Six key questions in whole systems thinking Updated for 2024

Updated: 22/11/2024

A whole-systems understanding of the world acknowledges that a whole is always more than the simple sum of its parts. It pays attention to the diversity of elements, the quality of interactions and relationships, and the dynamic patterns of behaviour that often lead to unpredictable and surprising innovations and adaptations.

As change agents in the transition towards a more sustainable human presence on Earth, many of the interrelated problems we face are rooted in a way of thinking that has not paid enough attention to whole systems and their dynamic interconnectedness, dynamic relationships, and context.

Whole-systems thinking has to be a transdisciplinary activity that maps and integrates relationships, flows and perspectives into a dynamic understanding of the structures and processes that drive how the system behaves.

Placing together

Experts and specialists are important contributors to most sustainability projects, but we also need integrators and generalists who can help to put the contribution of each discipline into systemic relationships, and help to contextualise the contributions made by the specialists.

Too often we employ limited progress indicators or inadequate measures of success based on the dominance of a particular discipline or perspective.

One way to define the word ‘system’ is as a set of interconnected elements that together form a coherent pattern we can refer to as a ‘whole’. 

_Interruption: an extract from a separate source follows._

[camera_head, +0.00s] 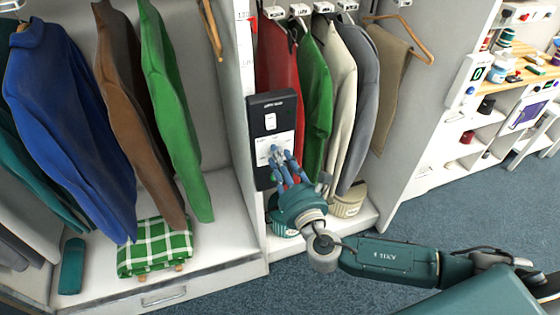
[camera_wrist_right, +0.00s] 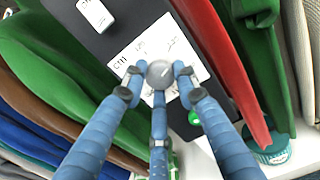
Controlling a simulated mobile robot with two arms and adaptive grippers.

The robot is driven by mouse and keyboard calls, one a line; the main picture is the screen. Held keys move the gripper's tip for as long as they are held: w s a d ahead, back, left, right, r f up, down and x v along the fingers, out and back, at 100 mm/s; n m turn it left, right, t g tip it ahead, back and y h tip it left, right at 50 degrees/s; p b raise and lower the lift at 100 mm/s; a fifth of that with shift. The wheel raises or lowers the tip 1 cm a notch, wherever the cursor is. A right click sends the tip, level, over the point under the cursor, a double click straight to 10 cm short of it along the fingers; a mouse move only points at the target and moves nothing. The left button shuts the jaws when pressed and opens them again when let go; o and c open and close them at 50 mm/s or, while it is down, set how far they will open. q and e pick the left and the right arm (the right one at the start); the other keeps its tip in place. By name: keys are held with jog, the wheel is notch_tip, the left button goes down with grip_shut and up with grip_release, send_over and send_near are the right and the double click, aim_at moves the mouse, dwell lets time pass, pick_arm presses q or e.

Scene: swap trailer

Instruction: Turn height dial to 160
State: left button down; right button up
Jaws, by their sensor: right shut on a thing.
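A dark control panel (camera_head: 272,108) is mounted on the divider between two open wardrobe bays. In the right wrist view a round grey dial (camera_wrist_right: 160,74) sits over a white printed label (camera_wrist_right: 138,44) on this panel. My right gripper (camera_head: 280,158) is at the lower half of the panel, and its blue fingers are closed around the dial, as the right wrist view (camera_wrist_right: 160,85) shows. The fingers hide part of the label, and I cannot read the dial's setting. My left gripper is not in view.
A white switch or button (camera_wrist_right: 95,14) and a green round button (camera_wrist_right: 194,118) are also on the panel. Red (camera_head: 278,70) and green jackets hang close to its right. A folded green checked cloth (camera_head: 155,247) lies on the left bay's floor. Shelves with small goods stand at right.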

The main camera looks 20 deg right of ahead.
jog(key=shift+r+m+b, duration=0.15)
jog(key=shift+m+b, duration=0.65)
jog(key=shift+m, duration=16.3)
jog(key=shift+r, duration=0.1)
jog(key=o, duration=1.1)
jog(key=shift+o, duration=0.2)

Such a system exhibits properties of the whole that emerge out of the interactions and relationships of the individual elements. This definition could be applied to a molecule, a cell, a human being, a community or the planet.

In many ways a system is less a ‘thing’ than a pattern of relationships and interactions — a pattern of organisation of constituting elements. The Greek root of the word system is ‘synhistanai’ and literally means ‘to place together’.

Defining boundaries 

Systems thinking and systemic intervention is a possible antidote to the unintended and dangerous side-effects of centuries of focusing only on reductionist and quantitative analysis informed by the narrative of separation.

Yet, it is important to maintain the awareness that the systems view itself is also just another map that – as Alfred Korzybski put it – should not be confused with the territory.

We can reduce the world to a whole just as easily as we can reduce it to a collection of parts. Neither the whole nor parts are primary; they come into being through the dynamic processes that define their identity through relationships and networks of interactions.

One of the most important questions in any systemic approach is to ask ‘what is the system in question’. In doing so we define boundaries that provide us with the necessary ‘enabling constraints’ to make sense of a situation.

Questioning assumptions

Yet, these boundaries are themselves a way of seeing that make a distinction between the system in question and its environment. We should regard the boundaries that delineate one system from another as places of connection and exchange rather than barriers that separate or isolate.

In more general terms, whole-systems thinking invites us to see complex issues from multiple perspectives, to suspend our judgement by questioning our own assumptions, and to honour insights from different disciplines and different ways of knowing.

Thinking in this way helps us to pay attention to the fertile ground of synergistic, whole-systems solutions. It can help us to more clearly see the opportunities in the multiple converging crises around us.

Whole-systems thinking stops us from seeing ecological, economic and social constraints as irreconcilable challenges.

It invites us not to view different stakeholder perspectives in a competitive, win-lose frame of mind, and encourages us to explore win-win-win solutions that improve the overall health and sustainability of the system as a whole

Regenerative economy

Whole-systems thinking is living systems thinking. 

I believe that a systemic understanding of processes by which life continuously regenerates conditions conducive to life offers a pathway to creating regenerative businesses and organisations within a regenerative economy as enabling factors of a regenerative culture. 

Here are six questions to contemplate when dealing with systems:

  • What is the system in question and how are we defining what belongs to the system and what does not?
  • What is the wider context that the system in question operates in?
  • What are the key agents whose interactions and relationships define the system structure and drive the system’s behaviour?
  • How is our perspective of the system in question shaped by our worldview and value system?
  • What are the key ‘emergent properties’ of the system that could not have been predicted by simply looking at the individual ‘parts’ of the system?
  • How does our participation in the system and our way of describing it affect what we are observing?